For information about how to choose an authentication method for accessing AWS S3 and how to configure an access control policy in the AWS IAM Console, see Authentication parameters for accessing AWS S3.

S3-compatible storage

If you need to access an S3-compatible storage system, such as MinIO, configure StorageCredentialParams as follows to ensure a successful integration:

"aws.s3.enable_ssl" = "false",
"aws.s3.enable_path_style_access" = "true",
"aws.s3.endpoint" = "<s3_endpoint>",
"aws.s3.access_key" = "<iam_user_access_key>",
"aws.s3.secret_key" = "<iam_user_secret_key>"

The following table describes the parameters you need to configure in StorageCredentialParams.

ParameterRequiredDescription
aws.s3.enable_sslYesSpecifies whether to enable SSL connection.
Valid values: true and false.
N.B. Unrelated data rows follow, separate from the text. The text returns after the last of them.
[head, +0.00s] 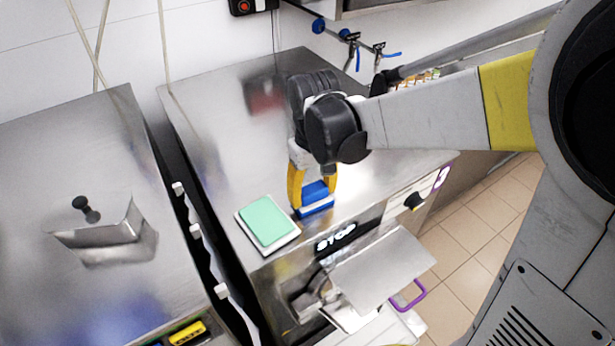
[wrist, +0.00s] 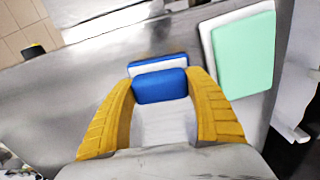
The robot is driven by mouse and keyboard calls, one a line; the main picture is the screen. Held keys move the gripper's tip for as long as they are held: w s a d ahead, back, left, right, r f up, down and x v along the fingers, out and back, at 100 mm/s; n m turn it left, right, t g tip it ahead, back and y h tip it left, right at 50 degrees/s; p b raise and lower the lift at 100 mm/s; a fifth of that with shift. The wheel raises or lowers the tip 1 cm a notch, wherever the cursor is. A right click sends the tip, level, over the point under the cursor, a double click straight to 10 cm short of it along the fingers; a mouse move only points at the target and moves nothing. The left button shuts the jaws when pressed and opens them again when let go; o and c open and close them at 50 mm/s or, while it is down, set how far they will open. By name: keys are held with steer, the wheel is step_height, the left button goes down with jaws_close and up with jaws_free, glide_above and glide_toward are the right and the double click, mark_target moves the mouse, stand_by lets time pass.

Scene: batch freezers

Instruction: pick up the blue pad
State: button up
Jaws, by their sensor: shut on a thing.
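The blue pad (head: 315,188) is between the two yellow fingers of my gripper (head: 314,194), over the front part of the steel top. In the wrist view the blue pad (wrist: 160,87) sits between the fingertips of my gripper (wrist: 161,84), which is shut on it. A white part shows below the pad between the fingers. A second blue band with a white strip shows just beyond it; I cannot tell whether this is another piece or a reflection. Whether the pad touches the steel top is hidden.
A mint-green pad (head: 266,220) on a white base lies left of my gripper, close by. A steel lid with a black knob (head: 86,210) stands on the left machine. A dark gap (head: 190,215) separates the machines. The steel top (head: 215,130) behind is mostly clear.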

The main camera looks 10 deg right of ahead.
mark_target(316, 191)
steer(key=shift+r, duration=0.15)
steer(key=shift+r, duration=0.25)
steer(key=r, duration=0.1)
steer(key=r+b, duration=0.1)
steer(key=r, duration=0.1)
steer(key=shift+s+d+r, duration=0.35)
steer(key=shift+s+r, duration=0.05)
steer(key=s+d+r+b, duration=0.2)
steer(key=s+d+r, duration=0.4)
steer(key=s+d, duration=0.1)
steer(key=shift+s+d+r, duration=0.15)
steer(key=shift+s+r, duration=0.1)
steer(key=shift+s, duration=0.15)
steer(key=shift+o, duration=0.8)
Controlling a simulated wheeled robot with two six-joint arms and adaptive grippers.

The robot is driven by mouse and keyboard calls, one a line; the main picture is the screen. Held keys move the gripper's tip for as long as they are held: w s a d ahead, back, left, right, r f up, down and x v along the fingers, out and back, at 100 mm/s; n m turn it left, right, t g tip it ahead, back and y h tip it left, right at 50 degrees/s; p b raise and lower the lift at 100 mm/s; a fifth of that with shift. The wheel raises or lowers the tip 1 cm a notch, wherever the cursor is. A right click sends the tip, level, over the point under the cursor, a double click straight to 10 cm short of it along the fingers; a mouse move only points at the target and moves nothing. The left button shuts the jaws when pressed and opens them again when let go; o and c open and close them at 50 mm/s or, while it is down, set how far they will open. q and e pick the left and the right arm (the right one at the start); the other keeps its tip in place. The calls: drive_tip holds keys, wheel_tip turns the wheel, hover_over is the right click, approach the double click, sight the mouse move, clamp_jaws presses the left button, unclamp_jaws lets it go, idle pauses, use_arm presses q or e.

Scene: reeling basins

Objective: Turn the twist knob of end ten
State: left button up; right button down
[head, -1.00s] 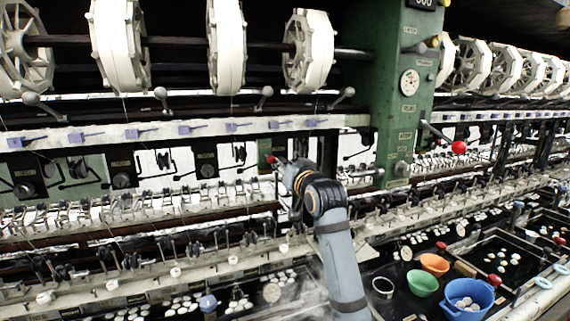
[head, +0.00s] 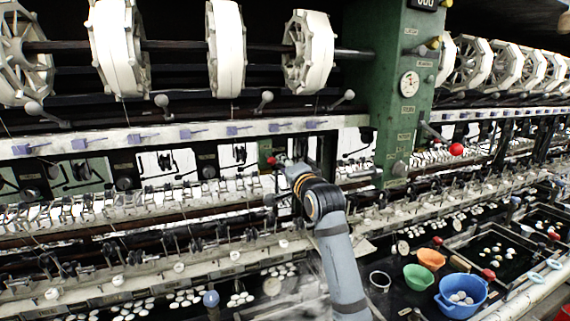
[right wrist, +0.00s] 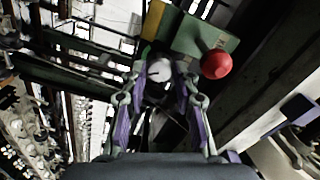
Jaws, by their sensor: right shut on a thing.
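In the right wrist view a round pale-grey twist knob (right wrist: 160,69) sits at the middle, between my right gripper's fingertips (right wrist: 161,78). The purple-padded fingers stand on either side of the knob and are closed on it. A green panel (right wrist: 197,36) is behind it, with a red ball (right wrist: 216,63) just to the right. In the head view my right gripper (head: 283,164) reaches into the machine left of the green column, and the arm hides most of it and the knob. The red ball (head: 271,160) shows beside it. My left gripper is not in view.
The green column (head: 392,95) with a gauge stands right of my arm, with a red-ended lever (head: 456,149). White reels (head: 309,50) hang above. Blue (head: 449,304), green (head: 417,284) and orange bowls (head: 431,265) stand at the lower right. Thread guides (head: 120,205) line the left.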

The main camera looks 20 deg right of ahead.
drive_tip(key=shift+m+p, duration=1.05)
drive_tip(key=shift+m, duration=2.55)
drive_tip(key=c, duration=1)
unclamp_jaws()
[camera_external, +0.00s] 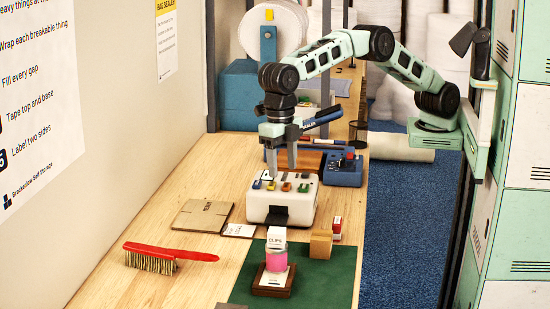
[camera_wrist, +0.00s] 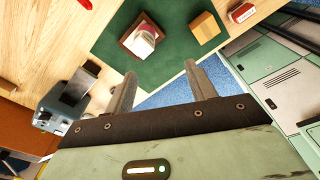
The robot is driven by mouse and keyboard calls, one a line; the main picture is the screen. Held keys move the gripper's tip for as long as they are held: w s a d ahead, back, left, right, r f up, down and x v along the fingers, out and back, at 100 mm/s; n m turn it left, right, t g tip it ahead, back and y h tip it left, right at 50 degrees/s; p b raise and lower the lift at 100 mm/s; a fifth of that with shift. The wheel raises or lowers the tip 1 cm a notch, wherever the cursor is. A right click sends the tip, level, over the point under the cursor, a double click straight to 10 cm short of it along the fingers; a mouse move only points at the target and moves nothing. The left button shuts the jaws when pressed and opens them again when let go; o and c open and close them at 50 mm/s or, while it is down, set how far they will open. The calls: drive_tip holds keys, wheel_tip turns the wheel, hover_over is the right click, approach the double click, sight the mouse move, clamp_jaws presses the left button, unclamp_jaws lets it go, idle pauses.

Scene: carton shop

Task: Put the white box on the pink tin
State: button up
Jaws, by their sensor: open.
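The white box (camera_external: 276,238), marked CLIPS, stands upright on top of the pink tin (camera_external: 277,262). The tin stands on a small brown wooden base (camera_external: 271,290) on the green mat (camera_external: 322,270). In the wrist view the white box (camera_wrist: 147,36) shows from above over the brown base (camera_wrist: 128,40), beyond the fingertips, with the tin mostly hidden. My gripper (camera_external: 282,168) is open and empty, above the white machine with coloured switches and behind the box and tin. Its spread fingers also show in the wrist view (camera_wrist: 161,86), with nothing between them.
The white switch machine (camera_external: 282,205) stands below my gripper. A wooden block (camera_external: 321,244) and a small red-and-white box (camera_external: 337,226) are right of the tin. A red brush (camera_external: 165,257) and flat cardboard (camera_external: 202,216) lie left. The bench's right edge drops to blue floor.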

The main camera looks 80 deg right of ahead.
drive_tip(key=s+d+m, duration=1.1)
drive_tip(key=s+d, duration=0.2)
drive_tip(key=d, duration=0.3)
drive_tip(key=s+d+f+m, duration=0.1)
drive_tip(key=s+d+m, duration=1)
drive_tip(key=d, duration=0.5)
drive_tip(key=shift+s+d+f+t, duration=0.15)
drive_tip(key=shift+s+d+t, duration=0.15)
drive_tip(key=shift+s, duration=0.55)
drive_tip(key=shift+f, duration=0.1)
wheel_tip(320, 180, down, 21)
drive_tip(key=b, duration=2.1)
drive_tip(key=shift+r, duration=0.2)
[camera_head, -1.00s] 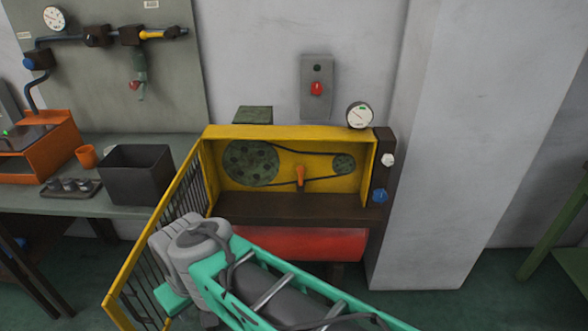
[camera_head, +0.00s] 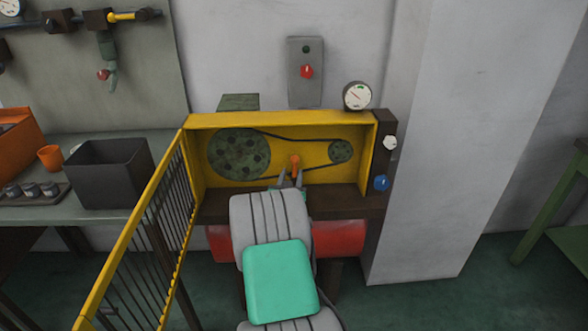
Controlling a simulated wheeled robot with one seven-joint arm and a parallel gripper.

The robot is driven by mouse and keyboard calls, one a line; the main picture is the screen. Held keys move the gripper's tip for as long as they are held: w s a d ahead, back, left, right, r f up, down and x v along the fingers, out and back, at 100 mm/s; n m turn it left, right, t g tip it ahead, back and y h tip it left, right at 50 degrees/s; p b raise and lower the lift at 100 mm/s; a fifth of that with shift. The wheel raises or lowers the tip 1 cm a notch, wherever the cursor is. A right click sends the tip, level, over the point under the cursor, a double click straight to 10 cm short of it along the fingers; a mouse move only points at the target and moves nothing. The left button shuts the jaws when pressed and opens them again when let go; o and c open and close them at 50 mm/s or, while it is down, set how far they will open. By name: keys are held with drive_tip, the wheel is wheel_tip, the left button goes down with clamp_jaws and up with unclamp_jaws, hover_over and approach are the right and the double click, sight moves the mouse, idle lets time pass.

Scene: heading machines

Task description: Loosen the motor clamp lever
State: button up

Default value: true.
aws.s3.enable_path_style_accessYesSpecifies whether to enable path-style access.
Valid values: true and false. Default value: false. For MinIO, you must set the value to true.
Path-style URLs use the following format: https://s3.<region_code>.amazonaws.com/<bucket_name>/<key_name>. For example, if you create a bucket named DOC-EXAMPLE-BUCKET1 in the US West (Oregon) Region, and you want to access the alice.jpg object in that bucket, you can use the following path-style URL: https://s3.us-west-2.amazonaws.com/DOC-EXAMPLE-BUCKET1/alice.jpg.
aws.s3.endpointYesThe endpoint used to connect to an S3-compatible storage system instead of AWS S3.
aws.s3.access_keyYesThe access key of your IAM user.
aws.s3.secret_keyYesThe secret key of your IAM user.

Mapping of column types

The following table provides the mapping of column types between the target data file and the file external table.

Data fileFile external table
INT/INTEGERINT
BIGINTBIGINT
TIMESTAMPDATETIME.
Note that TIMESTAMP is converted to DATETIME without a time zone based on the time zone setting of the current session and loses some of its precision.
STRINGSTRING
VARCHARVARCHAR
CHARCHAR
DOUBLEDOUBLE
FLOATFLOAT
DECIMALDECIMAL
BOOLEANBOOLEAN
ARRAYARRAY
MAPMAP
STRUCTSTRUCT

Examples

HDFS

Create a file external table named t0 to query Parquet data files stored in an HDFS path.

USE db_example;

CREATE EXTERNAL TABLE t0
(
name string,
id int
)
ENGINE=file
PROPERTIES
(
"path"="hdfs://x.x.x.x:8020/user/hive/warehouse/person_parq/",
"format"="parquet"
);

AWS S3

Example 1: Create a file external table and use instance profile to access a single Parquet file in AWS S3.

USE db_example;

CREATE EXTERNAL TABLE table_1
(
name string,
id int
)
ENGINE=file
PROPERTIES
(
"path" = "s3://bucket-test/folder1/raw_0.parquet",
"format" = "parquet",
"aws.s3.use_instance_profile" = "true",
"aws.s3.region" = "us-west-2"
);

Example 2: Create a file external table and use assumed role to access all the ORC files under the target file path in AWS S3.

USE db_example;

CREATE EXTERNAL TABLE table_1
(
name string,
id int
)
ENGINE=file
PROPERTIES
(
"path" = "s3://bucket-test/folder1/",
"format" = "orc",
"aws.s3.use_instance_profile" = "true",
"aws.s3.iam_role_arn" = "arn:aws:iam::51234343412:role/role_name_in_aws_iam",
"aws.s3.region" = "us-west-2"
);

Example 3: Create a file external table and use IAM user to access all the ORC files under the file path in AWS S3.

USE db_example;

CREATE EXTERNAL TABLE table_1
(
name string,
id int
)
ENGINE=file
PROPERTIES
(
"path" = "s3://bucket-test/folder1/",
"format" = "orc",
"aws.s3.use_instance_profile" = "false",
"aws.s3.access_key" = "<iam_user_access_key>",
"aws.s3.secret_key" = "<iam_user_access_key>",
"aws.s3.region" = "us-west-2"
);

Query a file external table

Syntax:

SELECT <clause> FROM <file_external_table>

For example, to query data from the file external table t0 created in Examples - HDFS, run the following command:

SELECT * FROM t0;

+--------+------+
| name | id |
+--------+------+
| jack | 2 |
| lily | 1 |
+--------+------+
2 rows in set (0.08 sec)

Manage file external tables

You can view the schema of the table using DESC or drop the table using DROP TABLE.